Zum achten Mal richtete das unabhängige Kreditresearch-Unternehmen Independent Credit View (I-CV) zusammen mit der auf Anlagelösungen im Anleihenbereich spezialisierten Fisch Asset Management AG den Swiss Bond Congress aus. Der wichtigste Anlass in der Schweiz für institutionelle Bondinvestoren und Risikomanager präsentierte den Gästen in der Zürcher Börse am 22. September zehn Vorträge, darunter zwei Ausführungen von Daniel Stelter, unabhängiger und einflussreicher Ökonom sowie Bestseller-Autor aus Deutschland. Um Workshops ergänzt standen Einschätzungen und Empfehlungen für Anleiheninvestoren im Mittelpunkt des Kongresses.

Daniel Pfister

Insbesondere eines der größten Experimente der Finanzgeschichte - die Quantitative Easing-Programme - führt zu anhaltenden außergewöhnlichen Zeiten. Auch Strafzinsen für Anleger sind ein Novum in der Historie. Der Brexit ist ein weiteres Ereignis, welches für Investoren bedeutsam bleibt. Die Reihe ließe sich weiter fortsetzen. Es sind zahlreiche Entwicklungen, die es für künftige Anlageentscheidungen zu berücksichtigen gilt. Um die Herausforderungen im Anleihensegment bestmöglich zu meistern und um im Tiefzinsumfeld erfolgreich Rendite zu erwirtschaften, gab der Swiss Bond Congress den professionellen Anlegern und Risikomanagern Hinweise und Ideen aus verschiedenen Blickwinkeln. Zum einen durch Vorträge aus den Häusern Fisch und I-CV - und zum anderen durch Fachpräsentationen aus anderen Unternehmen, um deren Sichtweisen einfließen zu lassen.

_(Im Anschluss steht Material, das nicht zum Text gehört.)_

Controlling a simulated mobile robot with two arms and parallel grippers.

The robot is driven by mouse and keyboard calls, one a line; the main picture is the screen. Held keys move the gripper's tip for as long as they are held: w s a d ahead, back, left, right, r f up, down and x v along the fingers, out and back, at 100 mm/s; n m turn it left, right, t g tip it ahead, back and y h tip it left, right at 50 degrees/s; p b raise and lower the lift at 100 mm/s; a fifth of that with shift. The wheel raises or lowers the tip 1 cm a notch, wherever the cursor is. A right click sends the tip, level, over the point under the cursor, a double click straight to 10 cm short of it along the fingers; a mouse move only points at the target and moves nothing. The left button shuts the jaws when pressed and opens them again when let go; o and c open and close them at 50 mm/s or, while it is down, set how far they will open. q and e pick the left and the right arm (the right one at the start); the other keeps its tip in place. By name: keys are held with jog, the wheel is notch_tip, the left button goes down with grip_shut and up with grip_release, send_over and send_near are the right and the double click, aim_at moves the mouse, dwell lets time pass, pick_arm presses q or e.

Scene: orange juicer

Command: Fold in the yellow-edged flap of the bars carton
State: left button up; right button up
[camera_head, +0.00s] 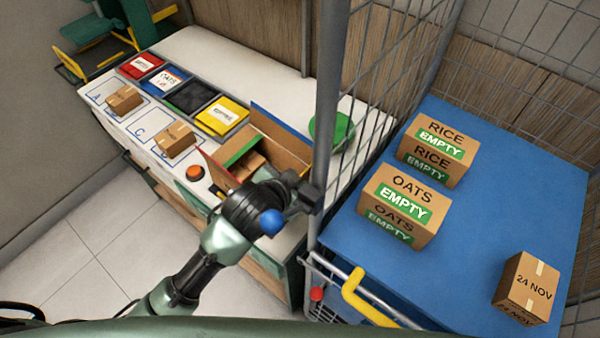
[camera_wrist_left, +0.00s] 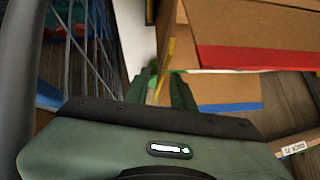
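The open bars carton (camera_head: 285,152) stands on the white bench with its flaps up. In the head view I see a green-edged flap, a blue-edged flap and a red-edged flap; the yellow-edged flap is hidden behind my arm. My left gripper (camera_head: 308,196) is at the carton's near right side. In the left wrist view its two fingers (camera_wrist_left: 162,86) stand apart. The yellow-edged flap (camera_wrist_left: 166,62) shows nearly edge-on between and just beyond the fingertips; I cannot tell if they touch. The red-edged flap (camera_wrist_left: 255,57) fills the upper right. My right gripper is not in view.
A cage post (camera_head: 326,110) rises close to my left gripper. Behind it a blue surface (camera_head: 480,200) holds several cartons. A green disc (camera_head: 331,126) lies beside the bars carton. Several coloured bins (camera_head: 190,97), small boxes (camera_head: 174,139) and an orange button (camera_head: 195,173) are left of it.

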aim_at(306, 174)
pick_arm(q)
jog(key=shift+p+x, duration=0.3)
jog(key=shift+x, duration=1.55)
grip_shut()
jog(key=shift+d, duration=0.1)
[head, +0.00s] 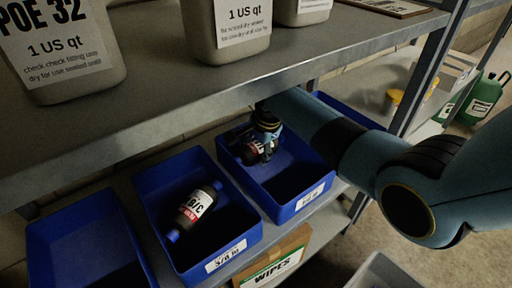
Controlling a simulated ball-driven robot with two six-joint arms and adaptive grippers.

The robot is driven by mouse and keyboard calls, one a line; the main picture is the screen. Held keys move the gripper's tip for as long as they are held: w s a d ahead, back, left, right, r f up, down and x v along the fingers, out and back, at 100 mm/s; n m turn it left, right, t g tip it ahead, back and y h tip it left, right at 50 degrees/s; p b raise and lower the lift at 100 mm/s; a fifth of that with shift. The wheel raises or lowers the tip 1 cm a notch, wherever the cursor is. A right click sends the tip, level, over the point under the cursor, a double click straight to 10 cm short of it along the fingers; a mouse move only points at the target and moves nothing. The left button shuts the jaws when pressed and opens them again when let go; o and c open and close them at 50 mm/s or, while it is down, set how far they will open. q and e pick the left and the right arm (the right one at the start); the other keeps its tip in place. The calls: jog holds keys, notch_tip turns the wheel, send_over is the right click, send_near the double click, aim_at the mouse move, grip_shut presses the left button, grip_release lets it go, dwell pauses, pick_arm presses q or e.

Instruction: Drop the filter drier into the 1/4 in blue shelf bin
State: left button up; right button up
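A filter drier (253,153), a dark cylinder with a red and white label, is at the rear of the right-hand blue bin (290,211). The bin's front label (310,196) is too small to read surely. My right gripper (268,154) reaches in from the right under the upper shelf. Its fingers are around the right part of this drier, over the bin's inside. The gripper hides part of the drier, and I cannot tell whether the drier touches the bin floor. My left gripper is not in view.
The neighbouring blue bin (188,262), labelled 3/8, holds another drier (195,210). An empty-looking blue bin (75,225) stands at the left. The upper shelf edge (200,105) runs close above the bins and carries oil jugs (228,30). A wipes box (275,262) sits below.

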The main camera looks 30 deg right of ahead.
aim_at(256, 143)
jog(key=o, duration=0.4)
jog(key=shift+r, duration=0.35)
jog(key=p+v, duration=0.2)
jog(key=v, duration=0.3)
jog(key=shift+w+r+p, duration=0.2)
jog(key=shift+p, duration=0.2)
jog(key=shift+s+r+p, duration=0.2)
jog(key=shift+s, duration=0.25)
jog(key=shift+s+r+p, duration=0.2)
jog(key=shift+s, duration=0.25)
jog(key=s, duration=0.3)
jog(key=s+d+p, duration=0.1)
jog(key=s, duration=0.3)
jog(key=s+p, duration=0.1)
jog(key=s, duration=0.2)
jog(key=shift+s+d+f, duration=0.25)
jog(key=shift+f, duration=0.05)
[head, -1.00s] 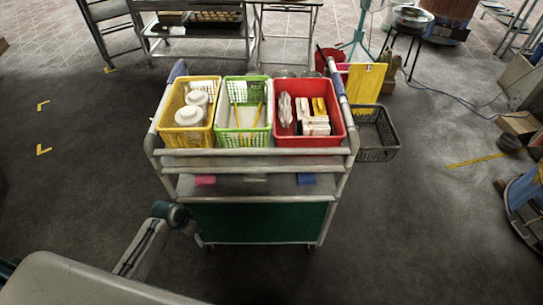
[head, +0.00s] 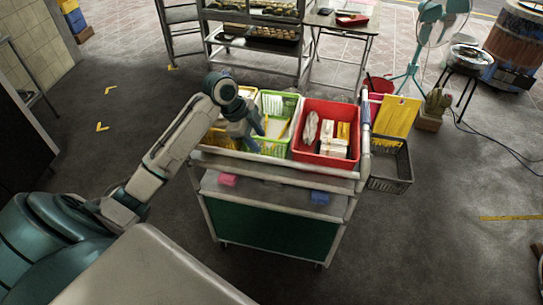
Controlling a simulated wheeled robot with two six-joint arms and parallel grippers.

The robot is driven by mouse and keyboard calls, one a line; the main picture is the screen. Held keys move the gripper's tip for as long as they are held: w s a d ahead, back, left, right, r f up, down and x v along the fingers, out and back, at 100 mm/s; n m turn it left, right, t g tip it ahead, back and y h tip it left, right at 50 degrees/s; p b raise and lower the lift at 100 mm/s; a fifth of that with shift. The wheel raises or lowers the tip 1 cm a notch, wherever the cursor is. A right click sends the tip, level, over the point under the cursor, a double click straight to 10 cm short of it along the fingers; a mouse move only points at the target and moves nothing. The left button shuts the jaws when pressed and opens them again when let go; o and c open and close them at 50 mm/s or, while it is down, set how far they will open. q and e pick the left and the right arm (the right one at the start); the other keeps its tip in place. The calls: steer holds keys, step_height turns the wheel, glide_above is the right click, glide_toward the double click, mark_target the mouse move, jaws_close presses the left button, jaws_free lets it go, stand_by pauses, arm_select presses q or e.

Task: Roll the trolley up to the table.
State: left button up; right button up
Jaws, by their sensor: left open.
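The trolley (head: 275,229) stands on the dark floor in front of me, with a pale frame and a dark green panel. On top are a yellow basket (head: 219,140), a green basket (head: 278,103) and a red bin (head: 336,116) holding white and yellow packets. My left gripper (head: 250,122) is open above the trolley's near left part, over the yellow and green baskets. It partly hides them; I cannot tell whether it touches anything. A table (head: 345,20) with a pale top stands beyond the trolley, with floor between them. My right gripper is not in view.
A metal rack (head: 262,45) with trays stands behind the trolley, left of the table. A black basket (head: 390,165) hangs on the trolley's right side. A fan (head: 430,25) and potted cactus (head: 434,106) stand at the right. Yellow marks lie on open floor at left.

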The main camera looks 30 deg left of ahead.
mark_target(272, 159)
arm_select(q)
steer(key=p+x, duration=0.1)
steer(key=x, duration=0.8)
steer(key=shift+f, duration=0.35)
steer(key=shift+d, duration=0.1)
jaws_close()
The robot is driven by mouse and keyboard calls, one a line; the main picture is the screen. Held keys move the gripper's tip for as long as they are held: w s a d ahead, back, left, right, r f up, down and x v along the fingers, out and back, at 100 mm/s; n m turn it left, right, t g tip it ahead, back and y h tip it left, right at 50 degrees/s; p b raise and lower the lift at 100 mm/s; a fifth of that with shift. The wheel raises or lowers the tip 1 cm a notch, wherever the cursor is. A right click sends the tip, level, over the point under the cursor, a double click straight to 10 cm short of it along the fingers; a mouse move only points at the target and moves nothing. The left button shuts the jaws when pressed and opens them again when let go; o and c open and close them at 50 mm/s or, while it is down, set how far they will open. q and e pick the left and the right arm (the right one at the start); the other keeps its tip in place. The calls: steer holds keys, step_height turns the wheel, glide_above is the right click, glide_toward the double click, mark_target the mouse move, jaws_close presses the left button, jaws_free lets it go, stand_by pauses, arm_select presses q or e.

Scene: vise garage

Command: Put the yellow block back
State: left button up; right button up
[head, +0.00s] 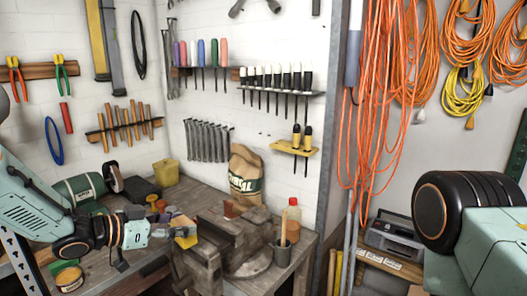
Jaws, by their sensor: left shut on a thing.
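My left gripper (172,230) reaches in from the left over the workbench. It is shut on a small yellow block (187,241), which sits at its fingertips. The fingers partly hide the block, and its contact with what is below cannot be told. A grey-brown vise (222,232) stands on the bench just to the right of the block. My right arm shows at the right edge, but its gripper is out of view.
The workbench (205,190) holds a yellow container (165,173), a green canister (82,188), a paper sack (245,175), a cup with tools (282,255) and a red-capped bottle (293,212). Orange cables (380,90) hang right of a post. A radio (391,232) sits on a low shelf.

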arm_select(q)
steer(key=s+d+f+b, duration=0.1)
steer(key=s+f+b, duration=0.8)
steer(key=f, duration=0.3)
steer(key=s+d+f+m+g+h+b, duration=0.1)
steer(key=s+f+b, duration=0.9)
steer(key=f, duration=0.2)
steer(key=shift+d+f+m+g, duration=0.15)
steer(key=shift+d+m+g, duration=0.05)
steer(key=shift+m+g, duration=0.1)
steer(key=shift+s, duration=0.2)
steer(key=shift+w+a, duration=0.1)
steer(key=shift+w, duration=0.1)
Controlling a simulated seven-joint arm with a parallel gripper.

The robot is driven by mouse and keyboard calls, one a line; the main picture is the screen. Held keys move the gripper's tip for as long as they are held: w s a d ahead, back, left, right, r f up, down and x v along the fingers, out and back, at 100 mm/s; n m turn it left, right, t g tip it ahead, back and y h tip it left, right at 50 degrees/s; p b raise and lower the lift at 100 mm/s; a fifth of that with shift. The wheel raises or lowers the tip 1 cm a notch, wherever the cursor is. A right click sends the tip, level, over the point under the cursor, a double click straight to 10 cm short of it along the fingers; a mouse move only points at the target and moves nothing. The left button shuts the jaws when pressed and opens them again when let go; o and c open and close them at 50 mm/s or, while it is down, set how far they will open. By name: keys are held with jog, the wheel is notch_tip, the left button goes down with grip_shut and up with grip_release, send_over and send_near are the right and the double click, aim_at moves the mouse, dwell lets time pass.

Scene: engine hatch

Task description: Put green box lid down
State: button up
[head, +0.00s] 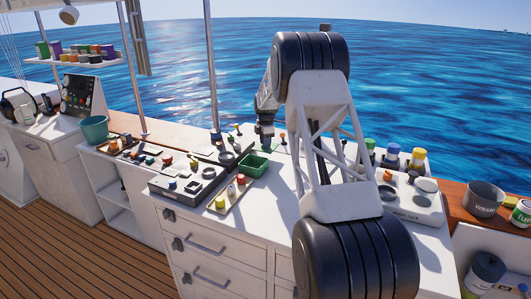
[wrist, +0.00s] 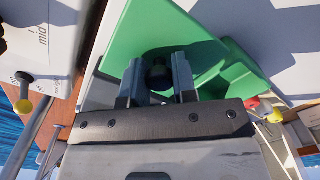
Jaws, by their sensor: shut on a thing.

Es kamen Vertreter der UBS AG, der Zurich Insurance Group Ltd., der Sulzer AG und der BKW AG zu Wort und erläuterten in den Vorträgen ihre Credit-Story und Unternehmensstrategien. Mehr als eine passende Ergänzung dazu waren die Ausführungen von Daniel Stelter, unabhängiger und Ökonom sowie Bestseller-Autor aus Deutschland. Er gilt als Querdenker erster Güte und nahm sich thematisch sowohl Banken als auch Länder vor. Stelter sorgte mit seinen pointierten Aussagen für beste Unterhaltung und interessante Sichtweisen. Er äußerte sich eindeutig: „Es gibt aktuell keinen Grund, um in Anleihen von Banken zu investieren.“ Zudem prangerte er offen die globale Schuldenproblematik an, deren Auswirkungen noch sehr schmerzhaft werden können.


Zehn Jahre Krise oder zehn Jahre vor der Krise
Nicht nur einmal stand die Frage im Raum: Waren die vergangenen zehn Jahre ein Jahrzehnt der Krise oder das Jahrzehnt vor der Krise? Das lässt sich zwar nicht abschließend beantworten, unterstreicht aber, in welchem schwierigen Umfeld Anleiheninvestoren agieren müssen. Es bereitet Sorge, dass geradezu eine Sucht nach Zentralbankgeld besteht und Risiken hintenangestellt werden. Investoren wurden beispielsweise von der EZB in längere Laufzeiten oder schlechtere Bonitäten getrieben, ohne die tatsächlichen Risiken zu berücksichtigen. Wir sind daher der Meinung, dass Anleger ihre Kreditrisiken noch genauer im Auge behalten müssen, um in dieser großen Spirale keine unliebsamen Überraschungen zu erleben.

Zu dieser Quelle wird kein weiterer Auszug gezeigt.